One thing for sure, HBM is much more than simple VRAM for AMD. And they were right to bring it with fiji. Learn as much as you can from it, learn to build your chips around it, and next year next gen GPU will be easy job to release, since AMD will have enough experience about HBM. This is what nvidians do not understand. Fiji is just a learning chip for AMD. AMD chose to use HBM not only because it let them be competitive, but because AMD is looking to next year and HBM 2. Now I will be well surprised if nvidia manages to bring next gen core with next gen memory with next gen process tech in one package on time, without any problems and decent quantities. Well surprised.
 
My order still says in the warehouse queue even though I got the last one.

It's either been delayed by a day as has nigh on every expensive order of mine lately or there was a glitch in the system and it was actually already out of stock.
 
AMD aren't doing any of the HBM work themselves, all the actual construction work is done by Hynix, who will also be doing the work for Nvidia... If hynix don't have the specs and final packaging worked out for nvidia then they don't have it worked out for AMD either.
 
AMD aren't doing any of the HBM work themselves, all the actual construction work is done by Hynix, who will also be doing the work for Nvidia... If hynix don't have the specs and final packaging worked out for nvidia then they don't have it worked out for AMD either.

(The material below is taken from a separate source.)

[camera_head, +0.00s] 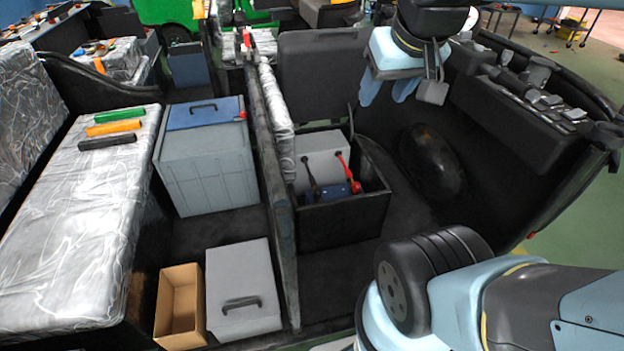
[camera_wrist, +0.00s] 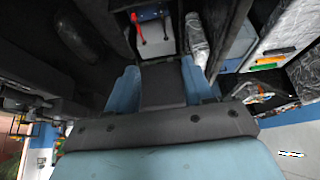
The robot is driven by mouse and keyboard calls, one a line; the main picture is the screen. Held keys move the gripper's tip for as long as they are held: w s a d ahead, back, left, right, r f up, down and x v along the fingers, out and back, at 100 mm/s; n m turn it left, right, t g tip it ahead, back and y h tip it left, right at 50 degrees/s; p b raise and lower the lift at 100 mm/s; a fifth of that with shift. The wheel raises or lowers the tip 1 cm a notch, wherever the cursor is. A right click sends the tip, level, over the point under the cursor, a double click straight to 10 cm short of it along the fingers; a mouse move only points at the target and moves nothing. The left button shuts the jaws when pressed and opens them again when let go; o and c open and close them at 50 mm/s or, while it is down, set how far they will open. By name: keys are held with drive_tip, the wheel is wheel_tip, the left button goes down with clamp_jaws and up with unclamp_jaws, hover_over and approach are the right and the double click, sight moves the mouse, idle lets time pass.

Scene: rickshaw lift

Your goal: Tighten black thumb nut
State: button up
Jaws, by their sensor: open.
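I cannot make out the black thumb nut itself in either view. A grey battery (camera_head: 318,153) sits in an open black box (camera_head: 342,222) in the middle of the head view. A black cable (camera_head: 311,178) and a red cable (camera_head: 347,172) run down its front from near its top. The battery (camera_wrist: 157,45) also shows at the top of the wrist view, with the red cable (camera_wrist: 137,24) on it. My gripper (camera_head: 388,90) hangs above and to the right of the battery, apart from it. Its light blue fingers are spread, with nothing between them; they also show in the wrist view (camera_wrist: 160,85).
A blue connector (camera_head: 336,193) lies in front of the battery. Left of a dark divider (camera_head: 268,170) stand a grey bin with a blue lid (camera_head: 207,160), a grey case (camera_head: 242,285) and an open cardboard box (camera_head: 180,305). A dark seat back (camera_head: 318,75) rises behind the battery.

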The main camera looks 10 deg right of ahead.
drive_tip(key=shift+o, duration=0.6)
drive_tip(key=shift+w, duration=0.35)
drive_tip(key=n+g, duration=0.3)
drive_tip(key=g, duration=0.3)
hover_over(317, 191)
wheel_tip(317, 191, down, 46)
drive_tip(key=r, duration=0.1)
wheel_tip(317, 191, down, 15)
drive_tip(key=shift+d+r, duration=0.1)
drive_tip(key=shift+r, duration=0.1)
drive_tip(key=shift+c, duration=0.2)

AMD doing all of its work by integrating hbm into their GPUs. And AMD with Hynix we codeveloping HBM for 7 years now. Do you see anywhere in any articles mentioning nvidia as codeveloper? Nope. Me neither. It is one thing to codevelope standard and use it and another thing to just use someone else's developed standard.
Only blind people can ignore the advantage AMD has by involving themselves in this endeavour. Will they use that advantage to themselves, only time will tell.

Hynix does not put nvidia GPUs next to their HBM chips. Nvidia does it. They buy chips from Hynix, buy interposers from whoever is doing those and put everything together.
Obviously same goes for AMD, but difference is AMD worked on HBM and probably interposer, while nvidia did not.